Stated goal: Set down exactly the first line of the entries and every line after it, through the line with "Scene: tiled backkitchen".

### Source material ###

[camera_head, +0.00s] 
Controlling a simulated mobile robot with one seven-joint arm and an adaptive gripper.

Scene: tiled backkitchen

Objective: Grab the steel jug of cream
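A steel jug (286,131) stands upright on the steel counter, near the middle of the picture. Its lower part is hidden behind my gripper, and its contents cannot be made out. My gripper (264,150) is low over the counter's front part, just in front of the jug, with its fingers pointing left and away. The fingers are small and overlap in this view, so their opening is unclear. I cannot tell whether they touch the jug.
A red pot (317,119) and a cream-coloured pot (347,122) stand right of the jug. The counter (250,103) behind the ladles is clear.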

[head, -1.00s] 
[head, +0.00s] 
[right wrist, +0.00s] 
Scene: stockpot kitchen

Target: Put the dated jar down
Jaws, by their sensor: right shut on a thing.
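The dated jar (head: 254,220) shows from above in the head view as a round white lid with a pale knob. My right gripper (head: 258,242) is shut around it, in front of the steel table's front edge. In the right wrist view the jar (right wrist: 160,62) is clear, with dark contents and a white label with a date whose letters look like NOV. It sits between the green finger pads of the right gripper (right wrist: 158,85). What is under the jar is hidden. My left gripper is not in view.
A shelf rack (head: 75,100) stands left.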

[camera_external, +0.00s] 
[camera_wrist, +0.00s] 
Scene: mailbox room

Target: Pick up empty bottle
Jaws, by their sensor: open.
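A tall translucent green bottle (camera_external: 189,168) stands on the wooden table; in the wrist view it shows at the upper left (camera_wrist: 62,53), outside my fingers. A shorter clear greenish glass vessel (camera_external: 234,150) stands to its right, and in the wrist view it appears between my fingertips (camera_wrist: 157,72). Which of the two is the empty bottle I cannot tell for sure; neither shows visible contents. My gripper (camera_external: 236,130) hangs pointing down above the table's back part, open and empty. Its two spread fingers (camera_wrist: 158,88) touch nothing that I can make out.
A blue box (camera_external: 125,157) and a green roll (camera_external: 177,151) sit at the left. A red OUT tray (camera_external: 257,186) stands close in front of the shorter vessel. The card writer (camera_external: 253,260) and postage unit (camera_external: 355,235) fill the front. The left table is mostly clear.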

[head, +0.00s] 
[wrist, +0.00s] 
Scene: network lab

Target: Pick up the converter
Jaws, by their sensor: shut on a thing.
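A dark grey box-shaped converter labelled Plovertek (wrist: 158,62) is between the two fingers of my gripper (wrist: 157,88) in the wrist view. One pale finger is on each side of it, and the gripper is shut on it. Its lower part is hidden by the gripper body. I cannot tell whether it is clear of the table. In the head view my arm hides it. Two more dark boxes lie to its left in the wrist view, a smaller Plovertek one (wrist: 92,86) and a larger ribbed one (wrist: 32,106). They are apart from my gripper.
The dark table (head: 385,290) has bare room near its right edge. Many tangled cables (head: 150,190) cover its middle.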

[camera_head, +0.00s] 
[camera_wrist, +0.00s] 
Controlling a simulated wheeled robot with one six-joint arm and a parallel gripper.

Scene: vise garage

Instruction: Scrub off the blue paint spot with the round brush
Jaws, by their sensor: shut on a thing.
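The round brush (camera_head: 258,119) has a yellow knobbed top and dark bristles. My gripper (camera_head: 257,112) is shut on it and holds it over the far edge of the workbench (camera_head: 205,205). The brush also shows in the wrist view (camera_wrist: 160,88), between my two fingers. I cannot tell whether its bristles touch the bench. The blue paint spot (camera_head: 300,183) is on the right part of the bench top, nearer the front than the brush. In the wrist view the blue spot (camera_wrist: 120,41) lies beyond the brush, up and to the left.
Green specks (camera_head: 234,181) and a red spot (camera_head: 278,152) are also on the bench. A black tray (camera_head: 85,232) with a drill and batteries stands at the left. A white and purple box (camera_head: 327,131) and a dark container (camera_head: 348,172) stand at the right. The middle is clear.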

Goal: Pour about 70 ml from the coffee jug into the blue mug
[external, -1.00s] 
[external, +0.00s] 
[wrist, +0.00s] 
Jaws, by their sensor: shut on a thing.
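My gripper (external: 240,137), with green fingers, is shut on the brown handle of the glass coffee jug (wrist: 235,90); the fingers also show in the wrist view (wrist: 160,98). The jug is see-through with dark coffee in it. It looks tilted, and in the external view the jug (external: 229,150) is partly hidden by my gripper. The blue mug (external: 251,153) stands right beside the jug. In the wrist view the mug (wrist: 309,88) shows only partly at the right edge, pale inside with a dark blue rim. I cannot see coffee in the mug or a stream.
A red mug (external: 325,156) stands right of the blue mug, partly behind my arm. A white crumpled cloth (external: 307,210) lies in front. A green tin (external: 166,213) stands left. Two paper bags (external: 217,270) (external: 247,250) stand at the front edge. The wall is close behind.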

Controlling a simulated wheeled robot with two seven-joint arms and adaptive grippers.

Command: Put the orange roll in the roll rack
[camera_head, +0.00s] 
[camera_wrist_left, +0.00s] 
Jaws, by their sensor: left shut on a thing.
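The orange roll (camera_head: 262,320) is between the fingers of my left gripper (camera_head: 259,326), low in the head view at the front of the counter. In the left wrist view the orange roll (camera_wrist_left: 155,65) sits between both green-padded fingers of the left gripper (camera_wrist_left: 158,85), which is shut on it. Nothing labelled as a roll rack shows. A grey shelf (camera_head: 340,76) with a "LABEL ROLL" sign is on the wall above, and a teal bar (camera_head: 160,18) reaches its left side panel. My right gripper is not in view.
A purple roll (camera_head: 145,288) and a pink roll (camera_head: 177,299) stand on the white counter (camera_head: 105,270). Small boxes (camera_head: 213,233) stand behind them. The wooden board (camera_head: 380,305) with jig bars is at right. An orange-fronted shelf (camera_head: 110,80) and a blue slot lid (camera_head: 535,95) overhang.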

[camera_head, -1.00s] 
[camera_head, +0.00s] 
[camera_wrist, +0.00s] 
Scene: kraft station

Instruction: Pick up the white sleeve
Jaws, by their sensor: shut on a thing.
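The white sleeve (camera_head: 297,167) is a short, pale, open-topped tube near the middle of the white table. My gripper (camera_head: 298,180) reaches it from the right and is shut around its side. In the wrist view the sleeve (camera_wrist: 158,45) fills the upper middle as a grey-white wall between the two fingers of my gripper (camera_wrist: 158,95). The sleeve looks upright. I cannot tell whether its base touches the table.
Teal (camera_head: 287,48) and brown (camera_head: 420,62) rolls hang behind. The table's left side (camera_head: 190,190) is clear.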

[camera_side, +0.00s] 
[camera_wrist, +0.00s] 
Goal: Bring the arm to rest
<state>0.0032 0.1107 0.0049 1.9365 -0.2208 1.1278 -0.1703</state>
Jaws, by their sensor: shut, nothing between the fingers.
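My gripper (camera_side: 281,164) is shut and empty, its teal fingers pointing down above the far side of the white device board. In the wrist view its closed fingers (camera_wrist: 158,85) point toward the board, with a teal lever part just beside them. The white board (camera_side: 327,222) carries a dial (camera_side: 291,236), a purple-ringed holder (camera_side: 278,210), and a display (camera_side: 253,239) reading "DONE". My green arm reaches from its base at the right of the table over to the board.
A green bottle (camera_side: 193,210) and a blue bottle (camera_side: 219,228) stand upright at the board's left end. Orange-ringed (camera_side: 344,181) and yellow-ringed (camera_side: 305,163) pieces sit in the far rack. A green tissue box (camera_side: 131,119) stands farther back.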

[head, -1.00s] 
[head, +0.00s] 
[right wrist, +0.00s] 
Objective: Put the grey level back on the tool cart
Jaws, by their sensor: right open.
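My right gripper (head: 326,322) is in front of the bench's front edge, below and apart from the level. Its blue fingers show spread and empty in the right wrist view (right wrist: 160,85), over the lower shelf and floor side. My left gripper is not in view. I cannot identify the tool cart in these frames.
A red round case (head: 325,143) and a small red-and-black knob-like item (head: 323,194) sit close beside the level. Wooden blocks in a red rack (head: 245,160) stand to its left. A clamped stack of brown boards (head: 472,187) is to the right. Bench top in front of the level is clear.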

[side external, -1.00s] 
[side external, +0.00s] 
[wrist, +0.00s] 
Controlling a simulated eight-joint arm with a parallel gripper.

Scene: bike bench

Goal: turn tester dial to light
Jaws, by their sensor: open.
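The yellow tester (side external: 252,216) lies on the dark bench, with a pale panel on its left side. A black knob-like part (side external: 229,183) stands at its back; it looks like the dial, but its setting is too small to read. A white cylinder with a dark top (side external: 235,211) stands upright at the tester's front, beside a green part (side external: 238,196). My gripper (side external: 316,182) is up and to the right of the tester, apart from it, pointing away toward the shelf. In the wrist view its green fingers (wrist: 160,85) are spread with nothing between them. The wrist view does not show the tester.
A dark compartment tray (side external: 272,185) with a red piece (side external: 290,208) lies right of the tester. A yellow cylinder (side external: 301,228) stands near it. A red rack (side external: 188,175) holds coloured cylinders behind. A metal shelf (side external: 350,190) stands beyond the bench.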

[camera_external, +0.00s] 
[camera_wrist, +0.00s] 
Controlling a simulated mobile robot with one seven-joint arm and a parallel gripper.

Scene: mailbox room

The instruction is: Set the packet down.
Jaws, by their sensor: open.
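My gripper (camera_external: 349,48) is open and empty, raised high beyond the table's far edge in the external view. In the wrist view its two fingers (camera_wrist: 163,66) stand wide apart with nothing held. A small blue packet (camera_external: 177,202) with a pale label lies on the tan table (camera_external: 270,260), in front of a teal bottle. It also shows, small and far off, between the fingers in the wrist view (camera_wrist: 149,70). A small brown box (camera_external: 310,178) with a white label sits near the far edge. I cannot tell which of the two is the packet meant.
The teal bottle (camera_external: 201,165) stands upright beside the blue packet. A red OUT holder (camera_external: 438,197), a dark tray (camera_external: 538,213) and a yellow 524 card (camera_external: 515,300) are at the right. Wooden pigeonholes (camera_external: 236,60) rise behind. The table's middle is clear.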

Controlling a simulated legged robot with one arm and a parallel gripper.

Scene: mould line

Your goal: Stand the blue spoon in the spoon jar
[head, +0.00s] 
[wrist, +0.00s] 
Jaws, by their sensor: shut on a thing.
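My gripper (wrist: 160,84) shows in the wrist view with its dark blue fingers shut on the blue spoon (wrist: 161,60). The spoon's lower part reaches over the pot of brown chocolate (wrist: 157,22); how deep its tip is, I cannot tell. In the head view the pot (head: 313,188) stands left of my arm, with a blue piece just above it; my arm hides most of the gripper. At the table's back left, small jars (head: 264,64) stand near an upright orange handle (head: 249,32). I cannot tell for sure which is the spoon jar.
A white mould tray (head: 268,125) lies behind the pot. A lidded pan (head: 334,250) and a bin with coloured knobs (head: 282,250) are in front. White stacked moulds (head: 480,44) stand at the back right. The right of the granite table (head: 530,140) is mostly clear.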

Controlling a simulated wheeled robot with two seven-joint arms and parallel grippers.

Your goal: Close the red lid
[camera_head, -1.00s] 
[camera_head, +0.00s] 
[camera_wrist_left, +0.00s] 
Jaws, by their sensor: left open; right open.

###

Finished task:
[camera_head, +0.00s] 
Controlling a simulated mobile robot with one seven-joint arm and an adaptive gripper.

Scene: tiled backkitchen

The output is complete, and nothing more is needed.